For sale at Christie’s


Seattle Art Museum

This jadeite and pearl-embellished gold hair pin comes from the Late Qing Dynasty, 19th Century. The decorative top is shaped like a petal. At the top-center is a jadeite bat, from which descend six natural pearls. The back is marked 田元祖斤.

In the last part of the Stone Age, Yangshao culture (5000 – 3000 BC) emerged along the Yellow River in China. In black opaque jade, someone polished this hair pin, carving a slender ovoid at the head. “A similar black jade hair pin from Shaanxi province, dated Neolithic, Yangshao culture, is illustrated by Gu Fang in The Complete Collection of Unearthed Jades in China, Beijing, 2005, pl. 4.”

Atop this pale greenish-white jade hair pin from the Yuan-Ming Dynasty (1279-1644) is a phoenix. His head is raised, wings spread, and his tail feathers curve up on either side of his body.

I love this olive-green jade circular hair ornament. It is 2000 years old, Chinese, has convex sides, and “the semi-translucent stone has areas of ivory-colored opaque alteration at one rim.” However, the design is modern, minimalist, and elegant. I don’t think it’s easy to hand-carve a perfect circle in any age.

Bonham’s is selling the Lauren Bacall Collection on 31 March 2015. She has a Chokwe comb with a seated couple from the DR Congo. I would like guess Humphrey Bogart bought this for her when he was filming The African Queen in the Congo, in 1951. She would have kept something like this without telling anyone where it came from, and would smile every time she looked at it, because that’s what love is.

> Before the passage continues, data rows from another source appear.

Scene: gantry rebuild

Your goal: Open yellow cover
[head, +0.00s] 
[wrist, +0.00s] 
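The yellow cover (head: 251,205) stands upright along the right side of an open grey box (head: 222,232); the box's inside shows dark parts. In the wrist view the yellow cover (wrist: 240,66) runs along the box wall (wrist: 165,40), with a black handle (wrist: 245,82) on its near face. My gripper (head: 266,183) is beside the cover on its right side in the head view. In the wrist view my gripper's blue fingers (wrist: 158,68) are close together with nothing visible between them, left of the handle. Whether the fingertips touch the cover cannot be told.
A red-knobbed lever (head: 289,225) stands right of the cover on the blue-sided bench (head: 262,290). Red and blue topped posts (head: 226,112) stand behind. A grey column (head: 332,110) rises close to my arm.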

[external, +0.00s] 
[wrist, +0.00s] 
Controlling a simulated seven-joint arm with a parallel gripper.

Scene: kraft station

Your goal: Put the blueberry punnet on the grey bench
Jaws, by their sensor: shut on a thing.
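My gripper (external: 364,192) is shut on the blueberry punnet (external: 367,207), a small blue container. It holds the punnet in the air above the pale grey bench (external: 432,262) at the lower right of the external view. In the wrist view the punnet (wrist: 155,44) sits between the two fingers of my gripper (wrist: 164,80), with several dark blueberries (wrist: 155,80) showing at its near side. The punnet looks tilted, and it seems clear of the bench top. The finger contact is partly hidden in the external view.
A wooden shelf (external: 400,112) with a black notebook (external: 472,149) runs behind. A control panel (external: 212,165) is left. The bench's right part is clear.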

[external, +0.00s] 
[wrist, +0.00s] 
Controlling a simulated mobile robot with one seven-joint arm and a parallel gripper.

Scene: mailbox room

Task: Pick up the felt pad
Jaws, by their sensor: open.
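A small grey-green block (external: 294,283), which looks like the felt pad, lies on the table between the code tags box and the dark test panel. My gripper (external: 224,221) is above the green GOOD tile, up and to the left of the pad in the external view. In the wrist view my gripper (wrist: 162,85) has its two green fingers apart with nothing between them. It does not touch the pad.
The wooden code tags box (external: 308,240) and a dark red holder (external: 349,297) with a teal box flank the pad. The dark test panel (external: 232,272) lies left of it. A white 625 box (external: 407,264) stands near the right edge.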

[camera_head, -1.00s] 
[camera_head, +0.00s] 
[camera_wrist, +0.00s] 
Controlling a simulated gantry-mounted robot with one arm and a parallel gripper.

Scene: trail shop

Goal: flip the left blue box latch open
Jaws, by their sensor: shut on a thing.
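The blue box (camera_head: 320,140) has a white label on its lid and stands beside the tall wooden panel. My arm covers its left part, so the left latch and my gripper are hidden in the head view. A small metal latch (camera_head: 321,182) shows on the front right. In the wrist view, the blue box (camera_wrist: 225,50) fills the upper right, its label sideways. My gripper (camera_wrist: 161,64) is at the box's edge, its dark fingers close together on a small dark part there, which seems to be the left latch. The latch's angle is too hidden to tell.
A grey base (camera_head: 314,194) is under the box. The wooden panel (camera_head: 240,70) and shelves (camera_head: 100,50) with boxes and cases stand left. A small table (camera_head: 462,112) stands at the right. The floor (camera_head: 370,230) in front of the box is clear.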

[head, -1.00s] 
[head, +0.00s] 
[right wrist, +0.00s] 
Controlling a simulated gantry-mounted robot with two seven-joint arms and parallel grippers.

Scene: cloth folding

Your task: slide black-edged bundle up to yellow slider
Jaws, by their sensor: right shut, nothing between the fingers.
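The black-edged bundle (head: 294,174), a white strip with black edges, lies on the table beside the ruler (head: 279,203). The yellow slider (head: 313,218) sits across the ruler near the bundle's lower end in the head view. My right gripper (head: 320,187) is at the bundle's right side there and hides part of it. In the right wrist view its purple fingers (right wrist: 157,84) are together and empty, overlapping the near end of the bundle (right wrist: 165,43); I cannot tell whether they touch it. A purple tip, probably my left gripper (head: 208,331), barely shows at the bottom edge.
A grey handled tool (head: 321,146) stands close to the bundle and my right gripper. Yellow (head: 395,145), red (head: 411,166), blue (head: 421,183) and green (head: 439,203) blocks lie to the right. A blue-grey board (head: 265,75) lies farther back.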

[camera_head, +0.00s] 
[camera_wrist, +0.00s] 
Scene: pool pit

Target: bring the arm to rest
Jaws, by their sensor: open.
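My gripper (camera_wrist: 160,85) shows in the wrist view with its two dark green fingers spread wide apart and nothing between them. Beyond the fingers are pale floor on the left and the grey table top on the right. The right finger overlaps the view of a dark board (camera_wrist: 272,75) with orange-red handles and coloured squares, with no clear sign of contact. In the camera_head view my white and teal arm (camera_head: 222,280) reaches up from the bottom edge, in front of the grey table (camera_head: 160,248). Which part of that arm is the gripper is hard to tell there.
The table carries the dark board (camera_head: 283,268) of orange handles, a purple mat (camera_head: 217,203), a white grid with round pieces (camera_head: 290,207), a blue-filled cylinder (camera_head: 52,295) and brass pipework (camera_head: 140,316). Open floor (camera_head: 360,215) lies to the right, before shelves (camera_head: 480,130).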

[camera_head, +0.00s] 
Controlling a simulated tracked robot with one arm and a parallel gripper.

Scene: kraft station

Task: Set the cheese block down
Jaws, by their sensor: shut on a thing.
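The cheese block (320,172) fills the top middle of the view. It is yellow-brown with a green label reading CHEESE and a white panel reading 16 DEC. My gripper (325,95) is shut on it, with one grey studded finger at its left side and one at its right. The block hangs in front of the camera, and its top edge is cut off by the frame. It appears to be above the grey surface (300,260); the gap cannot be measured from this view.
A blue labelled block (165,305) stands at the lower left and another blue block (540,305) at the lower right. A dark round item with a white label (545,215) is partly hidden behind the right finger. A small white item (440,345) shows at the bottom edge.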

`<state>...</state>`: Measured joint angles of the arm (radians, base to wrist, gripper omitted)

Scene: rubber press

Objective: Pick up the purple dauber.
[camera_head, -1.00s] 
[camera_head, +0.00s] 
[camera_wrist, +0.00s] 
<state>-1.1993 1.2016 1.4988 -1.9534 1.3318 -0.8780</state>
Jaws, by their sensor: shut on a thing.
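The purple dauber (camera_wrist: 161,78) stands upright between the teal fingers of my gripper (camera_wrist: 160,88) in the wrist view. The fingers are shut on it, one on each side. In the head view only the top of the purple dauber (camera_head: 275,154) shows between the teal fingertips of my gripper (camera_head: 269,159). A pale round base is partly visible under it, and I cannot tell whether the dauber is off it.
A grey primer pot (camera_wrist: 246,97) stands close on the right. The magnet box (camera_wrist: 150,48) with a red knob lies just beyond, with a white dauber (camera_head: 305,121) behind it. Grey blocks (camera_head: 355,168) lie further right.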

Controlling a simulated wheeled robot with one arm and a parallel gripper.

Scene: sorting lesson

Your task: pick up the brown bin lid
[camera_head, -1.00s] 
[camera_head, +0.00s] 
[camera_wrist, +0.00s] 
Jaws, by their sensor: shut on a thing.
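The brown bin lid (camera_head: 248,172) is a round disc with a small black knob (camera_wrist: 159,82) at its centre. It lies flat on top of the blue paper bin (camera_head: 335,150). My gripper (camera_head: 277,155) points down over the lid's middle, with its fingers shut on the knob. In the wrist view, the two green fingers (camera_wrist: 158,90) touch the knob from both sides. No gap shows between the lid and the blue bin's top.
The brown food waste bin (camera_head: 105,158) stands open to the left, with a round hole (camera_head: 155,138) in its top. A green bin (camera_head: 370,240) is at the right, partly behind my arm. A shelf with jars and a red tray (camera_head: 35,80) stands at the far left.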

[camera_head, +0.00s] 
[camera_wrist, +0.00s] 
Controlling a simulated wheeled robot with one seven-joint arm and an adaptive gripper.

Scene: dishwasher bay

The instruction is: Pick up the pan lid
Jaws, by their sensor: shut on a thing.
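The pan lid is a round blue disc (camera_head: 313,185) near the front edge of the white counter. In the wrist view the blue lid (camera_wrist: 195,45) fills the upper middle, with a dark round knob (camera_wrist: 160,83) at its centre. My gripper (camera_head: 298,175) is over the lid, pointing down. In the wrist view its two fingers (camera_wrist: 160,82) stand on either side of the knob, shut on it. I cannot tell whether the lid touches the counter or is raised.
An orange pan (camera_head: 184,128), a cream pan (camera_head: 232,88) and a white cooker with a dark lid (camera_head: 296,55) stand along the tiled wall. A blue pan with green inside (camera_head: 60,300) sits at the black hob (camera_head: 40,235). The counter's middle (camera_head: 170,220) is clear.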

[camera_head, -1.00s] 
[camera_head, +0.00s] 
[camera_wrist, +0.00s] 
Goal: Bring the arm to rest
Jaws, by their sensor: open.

At Zemanek-Münster in Würzburg, Germany, two pieces interest me.

From 6 April 1994 to 16 July 1994, over 1 to 2 million Tutsis were slaughtered in the Rwandan genocide. This comb is from the Tutsi of Rwanda. With an architecturally open design, a geometric pattern bordered in black paint delineates it from the tines. Tradition survived.

This Lega ivory anthropomorphic peg from the DR Congo would have belonged to a high-level “bwami” member. The ivory’s patina gives it multiple colors and power. Provenance: Jean-Marc Desaive, Soumagne, Belgium.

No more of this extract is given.